* EXERCISE BRIEF
Look for the string "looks" in the lines and copy each line that has it.

************

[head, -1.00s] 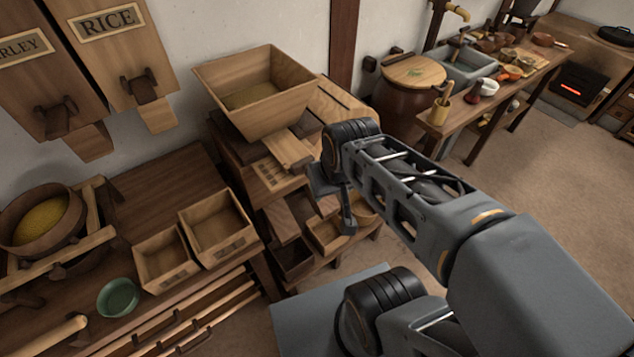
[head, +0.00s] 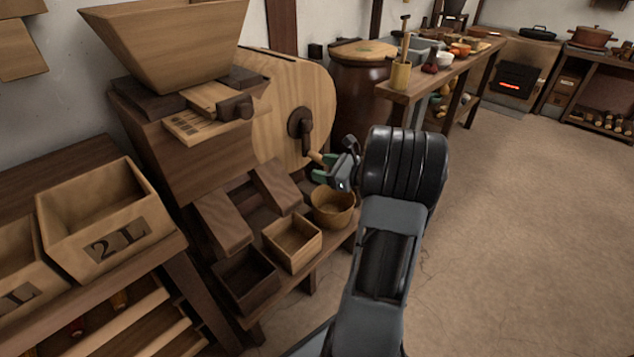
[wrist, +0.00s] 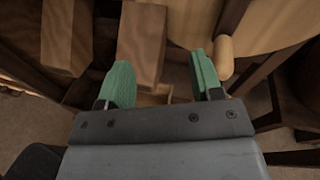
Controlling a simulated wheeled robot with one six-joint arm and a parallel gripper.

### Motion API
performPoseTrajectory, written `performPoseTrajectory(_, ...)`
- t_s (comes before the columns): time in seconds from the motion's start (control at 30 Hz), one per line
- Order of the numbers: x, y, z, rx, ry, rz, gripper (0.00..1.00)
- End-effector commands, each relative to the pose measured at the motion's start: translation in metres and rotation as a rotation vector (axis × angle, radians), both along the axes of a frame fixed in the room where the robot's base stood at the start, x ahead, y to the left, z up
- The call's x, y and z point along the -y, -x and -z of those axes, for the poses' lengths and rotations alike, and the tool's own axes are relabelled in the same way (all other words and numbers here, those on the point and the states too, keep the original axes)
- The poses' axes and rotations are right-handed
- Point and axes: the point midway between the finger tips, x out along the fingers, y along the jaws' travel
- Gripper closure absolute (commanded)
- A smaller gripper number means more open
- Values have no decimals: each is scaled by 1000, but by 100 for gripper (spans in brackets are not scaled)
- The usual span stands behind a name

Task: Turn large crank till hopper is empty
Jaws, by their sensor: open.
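The wooden hopper (head: 170,45) sits on top of the winnowing machine (head: 180,150); its inside is hidden from this angle. The large crank (head: 302,130) is on the round pale side of the machine, with a dark arm slanting down to a light wooden handle (head: 315,157). My gripper (head: 322,168) is open, its green fingers close to the handle. In the wrist view my gripper (wrist: 162,65) has an empty gap, and the rounded handle (wrist: 225,57) stands just right of the right finger, outside the gap. Whether they touch I cannot tell.
Below the machine stand a dark box (head: 246,280), a light box (head: 292,243) and a round basket (head: 333,207). A small crank (head: 235,108) sits by the hopper. A box marked 2L (head: 108,240) is at left. The floor (head: 510,220) at right is clear.

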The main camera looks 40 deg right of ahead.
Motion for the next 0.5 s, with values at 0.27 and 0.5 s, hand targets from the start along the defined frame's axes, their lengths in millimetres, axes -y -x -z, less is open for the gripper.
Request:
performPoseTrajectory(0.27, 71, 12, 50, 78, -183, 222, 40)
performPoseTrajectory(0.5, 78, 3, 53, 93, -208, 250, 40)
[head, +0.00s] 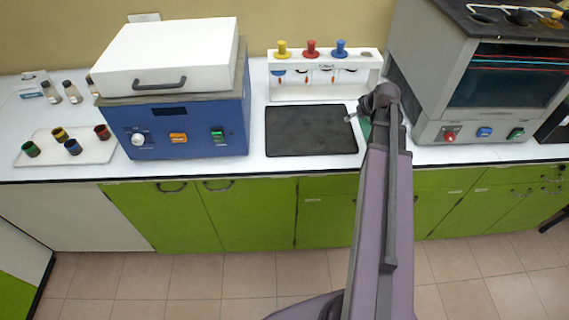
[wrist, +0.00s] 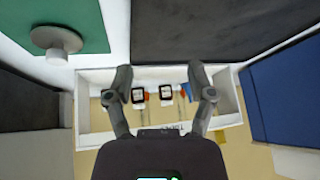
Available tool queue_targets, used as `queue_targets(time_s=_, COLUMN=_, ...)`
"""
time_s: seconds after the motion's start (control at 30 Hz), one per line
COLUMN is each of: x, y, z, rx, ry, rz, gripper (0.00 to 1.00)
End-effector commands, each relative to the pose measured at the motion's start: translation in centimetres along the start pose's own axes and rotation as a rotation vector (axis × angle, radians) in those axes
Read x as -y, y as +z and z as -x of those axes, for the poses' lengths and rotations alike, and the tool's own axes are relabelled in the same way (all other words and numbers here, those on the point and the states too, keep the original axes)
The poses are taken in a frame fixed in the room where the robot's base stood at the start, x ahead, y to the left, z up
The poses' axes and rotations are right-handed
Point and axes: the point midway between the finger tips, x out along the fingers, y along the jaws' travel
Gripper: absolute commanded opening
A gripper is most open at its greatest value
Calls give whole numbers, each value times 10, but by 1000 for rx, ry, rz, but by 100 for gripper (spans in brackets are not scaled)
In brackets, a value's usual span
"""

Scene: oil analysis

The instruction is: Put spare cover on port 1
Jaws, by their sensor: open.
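In the wrist view a pale grey knob-shaped piece (wrist: 57,40), perhaps the spare cover, stands on a green mat (wrist: 95,25) at the upper left. My gripper (wrist: 160,76) is open and empty, above the white rack (wrist: 230,118), to the right of and below that piece in this picture. The grey machine (head: 432,125) at right has a dark top with an open-looking round port (head: 482,15), a black cover (head: 519,16) and a yellow one (head: 551,18). I cannot read port numbers.
A black pad (head: 310,130) lies left of my arm. The white rack (head: 320,88) behind it holds yellow, red and blue topped pieces. A blue machine (head: 190,130) stands left, beside a tray (head: 92,151) of coloured cups. Small bottles stand at far left.

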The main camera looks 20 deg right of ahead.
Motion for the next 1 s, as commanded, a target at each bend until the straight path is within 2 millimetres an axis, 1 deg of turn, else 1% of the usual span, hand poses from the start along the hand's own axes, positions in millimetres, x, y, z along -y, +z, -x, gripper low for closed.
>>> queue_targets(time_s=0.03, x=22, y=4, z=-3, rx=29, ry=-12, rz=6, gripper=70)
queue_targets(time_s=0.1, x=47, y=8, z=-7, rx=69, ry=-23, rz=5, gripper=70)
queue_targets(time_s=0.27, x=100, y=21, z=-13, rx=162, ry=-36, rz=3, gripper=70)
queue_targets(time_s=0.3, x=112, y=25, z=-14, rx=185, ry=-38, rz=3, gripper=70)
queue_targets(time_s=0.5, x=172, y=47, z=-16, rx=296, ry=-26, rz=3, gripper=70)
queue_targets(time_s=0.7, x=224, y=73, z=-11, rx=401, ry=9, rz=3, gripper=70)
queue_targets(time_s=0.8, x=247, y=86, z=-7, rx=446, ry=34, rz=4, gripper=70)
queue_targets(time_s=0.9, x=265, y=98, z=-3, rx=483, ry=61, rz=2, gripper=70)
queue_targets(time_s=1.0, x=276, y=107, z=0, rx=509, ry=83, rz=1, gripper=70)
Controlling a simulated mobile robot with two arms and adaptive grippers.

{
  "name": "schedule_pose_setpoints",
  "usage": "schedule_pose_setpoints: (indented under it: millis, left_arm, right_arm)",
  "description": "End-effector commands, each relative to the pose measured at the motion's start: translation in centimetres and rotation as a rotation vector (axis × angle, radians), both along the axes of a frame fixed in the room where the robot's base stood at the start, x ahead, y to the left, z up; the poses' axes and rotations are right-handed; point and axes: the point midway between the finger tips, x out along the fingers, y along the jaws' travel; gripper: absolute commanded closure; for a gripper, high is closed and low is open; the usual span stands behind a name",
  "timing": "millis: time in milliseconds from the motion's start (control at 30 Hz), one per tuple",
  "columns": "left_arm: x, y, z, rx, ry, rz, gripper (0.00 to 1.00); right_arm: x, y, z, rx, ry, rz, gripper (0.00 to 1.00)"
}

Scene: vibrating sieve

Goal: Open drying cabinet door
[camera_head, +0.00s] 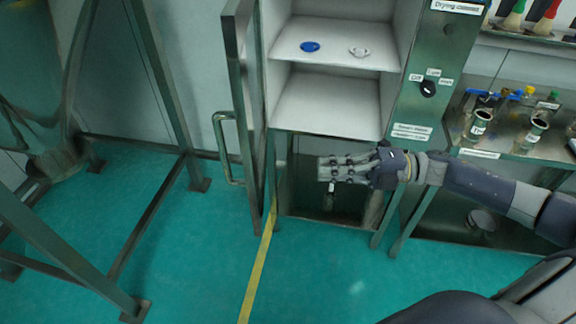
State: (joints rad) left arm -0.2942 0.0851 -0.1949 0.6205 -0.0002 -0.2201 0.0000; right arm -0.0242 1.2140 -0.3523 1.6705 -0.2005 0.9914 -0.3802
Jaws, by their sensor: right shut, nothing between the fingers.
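The drying cabinet (412,133) stands at the back centre, labelled at its top right. Its metal-framed door (243,75) is swung outward and seen nearly edge-on at the cabinet's left. The bar handle (220,150) is on the door's left face. The white shelves (325,99) inside are exposed. My right gripper (324,169) comes in from the right, in front of the cabinet's lower part. It is shut and empty, points left and is apart from the door and handle. My left gripper is not in view.
A blue dish (310,46) and a white dish (359,52) lie on the upper shelf. A metal frame (150,195) stands at left. Green floor with a yellow line (258,262) is clear between.

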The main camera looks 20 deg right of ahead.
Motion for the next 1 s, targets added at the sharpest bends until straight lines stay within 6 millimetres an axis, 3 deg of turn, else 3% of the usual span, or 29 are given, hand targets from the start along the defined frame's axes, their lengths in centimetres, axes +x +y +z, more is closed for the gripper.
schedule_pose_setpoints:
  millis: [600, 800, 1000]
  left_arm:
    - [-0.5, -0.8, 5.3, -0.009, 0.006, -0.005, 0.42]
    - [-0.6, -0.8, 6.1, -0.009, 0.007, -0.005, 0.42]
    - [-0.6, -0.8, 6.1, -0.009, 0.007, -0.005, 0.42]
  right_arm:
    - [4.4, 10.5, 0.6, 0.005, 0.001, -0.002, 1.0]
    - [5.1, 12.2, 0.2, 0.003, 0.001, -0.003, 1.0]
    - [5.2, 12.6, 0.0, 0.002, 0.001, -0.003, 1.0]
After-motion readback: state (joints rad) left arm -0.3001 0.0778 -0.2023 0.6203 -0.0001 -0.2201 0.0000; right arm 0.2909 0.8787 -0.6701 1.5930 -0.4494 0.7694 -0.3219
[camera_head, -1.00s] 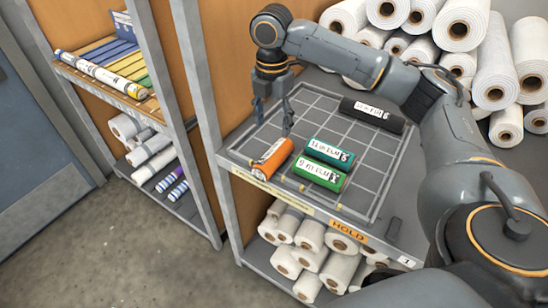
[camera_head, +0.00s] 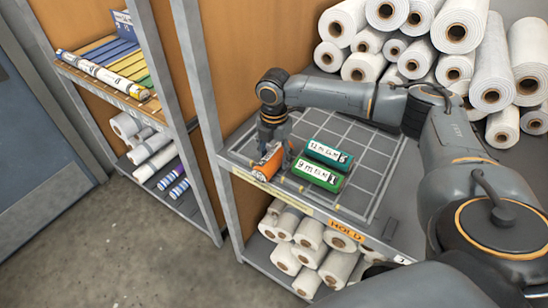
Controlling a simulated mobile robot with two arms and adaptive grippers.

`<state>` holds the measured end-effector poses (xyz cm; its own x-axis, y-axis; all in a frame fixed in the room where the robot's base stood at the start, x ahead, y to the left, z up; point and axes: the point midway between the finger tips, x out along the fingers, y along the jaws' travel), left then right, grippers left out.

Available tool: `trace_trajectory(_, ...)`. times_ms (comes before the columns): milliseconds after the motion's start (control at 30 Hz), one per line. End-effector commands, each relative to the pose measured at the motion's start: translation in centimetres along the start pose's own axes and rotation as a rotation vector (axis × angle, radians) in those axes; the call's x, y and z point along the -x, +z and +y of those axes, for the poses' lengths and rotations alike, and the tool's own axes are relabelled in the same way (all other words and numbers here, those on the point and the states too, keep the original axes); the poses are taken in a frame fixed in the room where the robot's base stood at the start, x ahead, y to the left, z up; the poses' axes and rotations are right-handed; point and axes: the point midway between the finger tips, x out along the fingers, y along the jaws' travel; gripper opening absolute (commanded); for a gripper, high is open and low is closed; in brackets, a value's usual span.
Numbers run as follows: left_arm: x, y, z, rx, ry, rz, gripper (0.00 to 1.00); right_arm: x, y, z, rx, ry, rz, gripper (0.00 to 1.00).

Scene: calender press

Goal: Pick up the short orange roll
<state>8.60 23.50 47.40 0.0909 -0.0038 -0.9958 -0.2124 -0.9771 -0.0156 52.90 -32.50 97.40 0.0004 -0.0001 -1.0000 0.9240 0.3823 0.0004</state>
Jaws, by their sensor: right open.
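The short orange roll (camera_head: 267,166) lies on the gridded shelf near its front left corner, with a white label on its side. My right gripper (camera_head: 272,150) is directly over it, fingers pointing down and open, one on the near side of its right end. The fingers partly cover the roll, and I cannot tell whether they touch it. My left gripper is not in view.
A teal roll (camera_head: 328,153) and a green roll (camera_head: 317,175) lie close to the right of the orange one. The gridded shelf (camera_head: 372,180) is bare further right. White rolls (camera_head: 460,30) are stacked behind. A grey post (camera_head: 205,110) stands at left.

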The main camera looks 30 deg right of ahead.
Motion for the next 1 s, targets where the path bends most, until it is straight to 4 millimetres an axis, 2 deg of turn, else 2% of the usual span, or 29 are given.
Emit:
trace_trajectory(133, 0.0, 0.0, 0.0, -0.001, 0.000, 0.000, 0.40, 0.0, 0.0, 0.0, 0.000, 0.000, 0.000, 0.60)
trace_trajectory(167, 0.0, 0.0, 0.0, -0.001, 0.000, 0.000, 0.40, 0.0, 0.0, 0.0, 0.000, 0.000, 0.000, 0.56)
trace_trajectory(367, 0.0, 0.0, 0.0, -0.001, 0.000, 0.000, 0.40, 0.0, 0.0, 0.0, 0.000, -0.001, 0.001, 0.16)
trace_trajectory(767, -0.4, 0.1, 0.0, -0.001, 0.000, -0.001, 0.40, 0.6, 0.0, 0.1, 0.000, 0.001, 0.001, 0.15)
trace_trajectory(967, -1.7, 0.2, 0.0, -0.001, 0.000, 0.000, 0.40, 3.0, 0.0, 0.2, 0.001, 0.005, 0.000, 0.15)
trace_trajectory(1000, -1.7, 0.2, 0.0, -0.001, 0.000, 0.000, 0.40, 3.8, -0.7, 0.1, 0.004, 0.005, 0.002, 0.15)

************

* ANSWER TO THE EXERCISE
The main camera looks 40 deg right of ahead.
The main camera looks 20 deg right of ahead.
The main camera looks 20 deg right of ahead.
The main camera looks 30 deg right of ahead.

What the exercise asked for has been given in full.